Petition seeks to remove limits on Internet providers

Petition seeks to remove limits on Internet providers

BY Nancy Hicks

A petition drive that would allow Nebraska cities and public utility companies to provide high-speed Internet service to residents has begun.

According to Jack Gould, issues chairman for Common Cause Nebraska and a supporter of the petition drive, the petition route is the only way the public is going to be able to get access to potentially lower-cost high-speed Internet.

The Legislature, influenced by the telecommunications lobby, has been unwilling to allow such competition, he and other supporters say. Sponsors of the initiative petition are Linda Aerni and Paul Schumacher, both involved in the Columbus-based Community Internet Systems, an Internet service company.

Common Cause Nebraska has not taken an official stand on the petition, but Gould said he supports the proposal.

“I would certainly sign a petition,” he said. “Without a doubt, the prohibitions in state law keeping public utilities out of this area need to be removed.”

In 2006, the Legislature created a two-year ban on public utilities’ involvement in Internet access and created a task force to study the issue.

That task force, which petition supporters say was stacked with opponents of public utility competition, determined that competition was bad.

A majority of the task force concluded that public sector involvement could dampen private investment in broadband services.

The majority also said it wasn’t convinced that allowing public utilities to provide access to high-speed Internet would significantly improve service.

Nebraska is well-covered, said Eric Carstenson, president of the Nebraska Telecommunications Association, with broadband access throughout all the major municipalities in the state.

“We don’t see any need for government to be in that segment and competing with private industry.”

Gould disagrees.

Allowing public utilities to get involved would bring better, cheaper service to very rural areas more quickly than is being done by private businesses concerned about profit, Gould said.

In addition, he said, cities could provide alternatives to cable and telephone Internet access and help drive down costs to consumers quickly.

A developing technology known as broadband over power lines could allow customers to get access to high-speed Internet by plugging their computers into common electrical outlets.

The new technology is making the service available and inexpensive in cities such as Philadelphia and Portland, Ore., he said.

“Nebraska has publically owned utilities that could provide that service at a low cost.

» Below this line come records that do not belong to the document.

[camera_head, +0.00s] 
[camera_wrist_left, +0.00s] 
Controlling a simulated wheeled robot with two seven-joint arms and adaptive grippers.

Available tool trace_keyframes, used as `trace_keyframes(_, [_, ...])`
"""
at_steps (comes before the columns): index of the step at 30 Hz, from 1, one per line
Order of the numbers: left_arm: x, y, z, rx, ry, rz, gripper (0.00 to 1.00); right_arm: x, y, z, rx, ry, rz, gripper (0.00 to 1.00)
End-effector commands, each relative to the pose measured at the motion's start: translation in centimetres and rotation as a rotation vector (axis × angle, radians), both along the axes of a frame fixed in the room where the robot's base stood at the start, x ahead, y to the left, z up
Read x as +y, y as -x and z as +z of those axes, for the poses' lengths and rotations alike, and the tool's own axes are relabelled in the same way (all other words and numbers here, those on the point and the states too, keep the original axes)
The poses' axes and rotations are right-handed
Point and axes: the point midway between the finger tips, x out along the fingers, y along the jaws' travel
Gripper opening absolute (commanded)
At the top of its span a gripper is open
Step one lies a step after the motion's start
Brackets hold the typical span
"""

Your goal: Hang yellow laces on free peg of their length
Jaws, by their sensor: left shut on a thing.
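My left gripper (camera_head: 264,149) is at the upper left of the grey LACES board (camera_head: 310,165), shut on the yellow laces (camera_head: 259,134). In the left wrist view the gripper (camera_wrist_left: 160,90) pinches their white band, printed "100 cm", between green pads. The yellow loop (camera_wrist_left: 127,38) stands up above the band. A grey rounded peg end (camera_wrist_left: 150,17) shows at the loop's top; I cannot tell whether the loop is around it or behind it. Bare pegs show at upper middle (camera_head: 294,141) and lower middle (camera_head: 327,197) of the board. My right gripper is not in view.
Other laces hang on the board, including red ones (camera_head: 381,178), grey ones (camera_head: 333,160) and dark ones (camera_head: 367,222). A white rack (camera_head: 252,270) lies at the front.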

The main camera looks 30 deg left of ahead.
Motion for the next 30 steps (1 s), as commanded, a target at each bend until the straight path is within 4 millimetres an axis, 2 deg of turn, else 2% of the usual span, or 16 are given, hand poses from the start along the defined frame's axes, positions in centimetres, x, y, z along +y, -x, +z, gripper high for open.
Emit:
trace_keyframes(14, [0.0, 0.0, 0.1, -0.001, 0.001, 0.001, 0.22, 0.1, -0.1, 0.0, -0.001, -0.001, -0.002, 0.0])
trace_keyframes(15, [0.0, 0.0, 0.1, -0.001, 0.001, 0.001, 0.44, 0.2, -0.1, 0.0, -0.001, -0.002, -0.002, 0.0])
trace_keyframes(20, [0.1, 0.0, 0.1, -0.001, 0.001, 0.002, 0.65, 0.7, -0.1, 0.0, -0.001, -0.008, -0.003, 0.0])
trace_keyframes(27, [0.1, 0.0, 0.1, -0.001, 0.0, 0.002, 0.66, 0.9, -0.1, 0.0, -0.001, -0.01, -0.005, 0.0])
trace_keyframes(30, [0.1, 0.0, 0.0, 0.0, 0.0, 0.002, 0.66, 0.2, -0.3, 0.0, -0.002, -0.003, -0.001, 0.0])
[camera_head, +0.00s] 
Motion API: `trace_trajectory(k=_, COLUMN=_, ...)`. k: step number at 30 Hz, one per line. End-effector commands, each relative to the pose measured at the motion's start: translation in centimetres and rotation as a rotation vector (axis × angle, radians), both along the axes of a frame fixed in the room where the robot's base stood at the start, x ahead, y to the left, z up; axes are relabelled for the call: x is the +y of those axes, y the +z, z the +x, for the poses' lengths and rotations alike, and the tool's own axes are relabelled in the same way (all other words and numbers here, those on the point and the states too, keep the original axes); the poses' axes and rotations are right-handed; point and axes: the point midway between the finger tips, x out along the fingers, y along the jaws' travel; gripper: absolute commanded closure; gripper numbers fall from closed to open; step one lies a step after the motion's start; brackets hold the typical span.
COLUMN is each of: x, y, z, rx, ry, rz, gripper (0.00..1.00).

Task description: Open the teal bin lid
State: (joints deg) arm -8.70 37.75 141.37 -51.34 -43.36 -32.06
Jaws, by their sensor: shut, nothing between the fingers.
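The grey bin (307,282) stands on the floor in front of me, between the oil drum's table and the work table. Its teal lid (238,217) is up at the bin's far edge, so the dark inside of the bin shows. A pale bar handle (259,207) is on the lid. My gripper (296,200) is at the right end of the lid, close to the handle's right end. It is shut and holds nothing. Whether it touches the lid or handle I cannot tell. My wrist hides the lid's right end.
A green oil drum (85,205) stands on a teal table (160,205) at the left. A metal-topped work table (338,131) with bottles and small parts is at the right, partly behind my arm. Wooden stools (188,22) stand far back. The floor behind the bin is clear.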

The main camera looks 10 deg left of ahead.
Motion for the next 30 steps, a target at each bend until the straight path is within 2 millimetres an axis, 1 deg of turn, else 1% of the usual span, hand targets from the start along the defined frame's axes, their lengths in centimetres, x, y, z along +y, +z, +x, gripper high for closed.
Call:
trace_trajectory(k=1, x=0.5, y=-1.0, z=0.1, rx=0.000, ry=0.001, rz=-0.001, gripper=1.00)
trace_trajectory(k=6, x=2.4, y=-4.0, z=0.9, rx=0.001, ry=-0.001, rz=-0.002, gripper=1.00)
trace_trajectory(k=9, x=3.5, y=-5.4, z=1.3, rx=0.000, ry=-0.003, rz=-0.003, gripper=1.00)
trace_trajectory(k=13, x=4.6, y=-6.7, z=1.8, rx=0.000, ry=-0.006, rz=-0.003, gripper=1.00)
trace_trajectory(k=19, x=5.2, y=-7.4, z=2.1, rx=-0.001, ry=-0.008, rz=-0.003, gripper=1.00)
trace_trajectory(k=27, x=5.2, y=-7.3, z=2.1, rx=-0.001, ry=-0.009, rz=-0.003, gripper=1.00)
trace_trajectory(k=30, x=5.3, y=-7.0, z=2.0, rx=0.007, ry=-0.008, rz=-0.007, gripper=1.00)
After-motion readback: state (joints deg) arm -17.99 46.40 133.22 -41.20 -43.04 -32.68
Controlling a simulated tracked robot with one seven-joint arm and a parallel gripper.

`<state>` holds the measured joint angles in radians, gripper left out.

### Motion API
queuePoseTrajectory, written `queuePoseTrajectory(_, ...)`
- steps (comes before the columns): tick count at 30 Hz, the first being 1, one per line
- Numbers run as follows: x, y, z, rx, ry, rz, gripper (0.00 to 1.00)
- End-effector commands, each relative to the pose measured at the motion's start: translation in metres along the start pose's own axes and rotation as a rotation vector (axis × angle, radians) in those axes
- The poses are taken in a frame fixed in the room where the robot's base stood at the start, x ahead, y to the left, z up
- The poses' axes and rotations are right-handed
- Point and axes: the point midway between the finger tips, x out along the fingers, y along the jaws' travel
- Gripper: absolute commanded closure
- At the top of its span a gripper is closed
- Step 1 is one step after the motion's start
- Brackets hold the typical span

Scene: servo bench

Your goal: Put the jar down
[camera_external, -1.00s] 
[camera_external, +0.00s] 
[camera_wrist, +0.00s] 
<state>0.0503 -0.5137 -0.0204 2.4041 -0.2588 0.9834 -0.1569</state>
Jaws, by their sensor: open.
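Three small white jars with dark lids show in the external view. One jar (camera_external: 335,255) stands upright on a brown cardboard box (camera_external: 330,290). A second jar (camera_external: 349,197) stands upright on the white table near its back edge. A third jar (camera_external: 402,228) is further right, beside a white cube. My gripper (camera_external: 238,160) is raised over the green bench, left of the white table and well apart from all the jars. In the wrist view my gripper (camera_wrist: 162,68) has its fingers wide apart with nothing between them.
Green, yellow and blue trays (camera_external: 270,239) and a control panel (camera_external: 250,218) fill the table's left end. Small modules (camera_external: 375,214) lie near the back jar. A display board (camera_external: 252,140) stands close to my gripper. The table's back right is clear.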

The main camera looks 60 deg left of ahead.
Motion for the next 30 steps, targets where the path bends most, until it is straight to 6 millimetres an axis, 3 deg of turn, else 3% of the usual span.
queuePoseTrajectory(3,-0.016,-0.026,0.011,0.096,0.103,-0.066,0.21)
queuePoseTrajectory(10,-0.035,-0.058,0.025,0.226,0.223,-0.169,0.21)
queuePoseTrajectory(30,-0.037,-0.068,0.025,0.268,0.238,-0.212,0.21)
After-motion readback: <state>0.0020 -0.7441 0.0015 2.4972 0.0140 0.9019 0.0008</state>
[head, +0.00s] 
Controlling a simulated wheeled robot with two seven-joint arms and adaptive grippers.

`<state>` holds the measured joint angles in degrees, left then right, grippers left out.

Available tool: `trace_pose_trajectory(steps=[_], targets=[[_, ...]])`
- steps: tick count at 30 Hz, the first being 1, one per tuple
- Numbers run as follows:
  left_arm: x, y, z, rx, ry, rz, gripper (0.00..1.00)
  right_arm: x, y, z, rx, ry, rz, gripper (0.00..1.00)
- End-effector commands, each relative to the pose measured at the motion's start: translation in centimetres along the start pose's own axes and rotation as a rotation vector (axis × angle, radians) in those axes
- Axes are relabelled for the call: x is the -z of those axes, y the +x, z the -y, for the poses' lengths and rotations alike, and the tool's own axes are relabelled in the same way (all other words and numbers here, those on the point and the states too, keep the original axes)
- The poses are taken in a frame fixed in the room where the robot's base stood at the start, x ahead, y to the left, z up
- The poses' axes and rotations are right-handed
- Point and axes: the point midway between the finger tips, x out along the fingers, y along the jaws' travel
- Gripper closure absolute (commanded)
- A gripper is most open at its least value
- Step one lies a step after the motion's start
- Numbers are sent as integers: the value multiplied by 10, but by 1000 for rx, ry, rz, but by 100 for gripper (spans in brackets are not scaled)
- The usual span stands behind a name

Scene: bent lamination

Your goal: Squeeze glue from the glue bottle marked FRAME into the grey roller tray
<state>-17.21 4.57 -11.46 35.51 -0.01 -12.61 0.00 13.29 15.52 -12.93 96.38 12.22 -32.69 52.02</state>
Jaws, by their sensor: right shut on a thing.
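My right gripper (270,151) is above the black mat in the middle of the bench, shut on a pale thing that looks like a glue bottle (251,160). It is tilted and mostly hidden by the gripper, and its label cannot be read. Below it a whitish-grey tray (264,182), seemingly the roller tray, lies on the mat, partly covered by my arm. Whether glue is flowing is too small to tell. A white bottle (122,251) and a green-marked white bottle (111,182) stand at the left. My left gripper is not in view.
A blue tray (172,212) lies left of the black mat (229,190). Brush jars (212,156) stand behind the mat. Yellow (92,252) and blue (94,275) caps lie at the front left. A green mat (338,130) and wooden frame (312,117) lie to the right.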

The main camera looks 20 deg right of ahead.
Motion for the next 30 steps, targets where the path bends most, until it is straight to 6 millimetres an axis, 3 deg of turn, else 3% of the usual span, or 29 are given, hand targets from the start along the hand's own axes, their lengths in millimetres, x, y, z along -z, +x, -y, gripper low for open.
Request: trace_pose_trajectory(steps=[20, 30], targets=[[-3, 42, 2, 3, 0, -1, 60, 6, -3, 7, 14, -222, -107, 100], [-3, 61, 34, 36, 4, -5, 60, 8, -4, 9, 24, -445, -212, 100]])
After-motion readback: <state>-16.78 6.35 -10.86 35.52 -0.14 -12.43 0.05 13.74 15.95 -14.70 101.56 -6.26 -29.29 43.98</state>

But these guys (private companies) want to gouge the public for as long as they can,” Gould said.

Carstenson said it is relatively widely accepted that an electric utility can put broadband over its power lines, and it works well in populated areas but not so well in rural areas.

Petition supporters have started gathering signatures through volunteers and later will consider using paid circulators, Schumacher said.

They’ll need to gather signatures from about 90,000 Nebraska voters by early July to get the proposal on the November 2008 ballot.

The proposal would open the telecommunications door widely to public utilities.

One bill, rejected by the Nebraska Legislature, would have allowed public utilities to sell services only at the wholesale level.

This petition proposal allows utilities to sell directly to customers at the retail level and to compete along the whole range of telecommunications services – from telephone and cable to broadband high-speed Internet.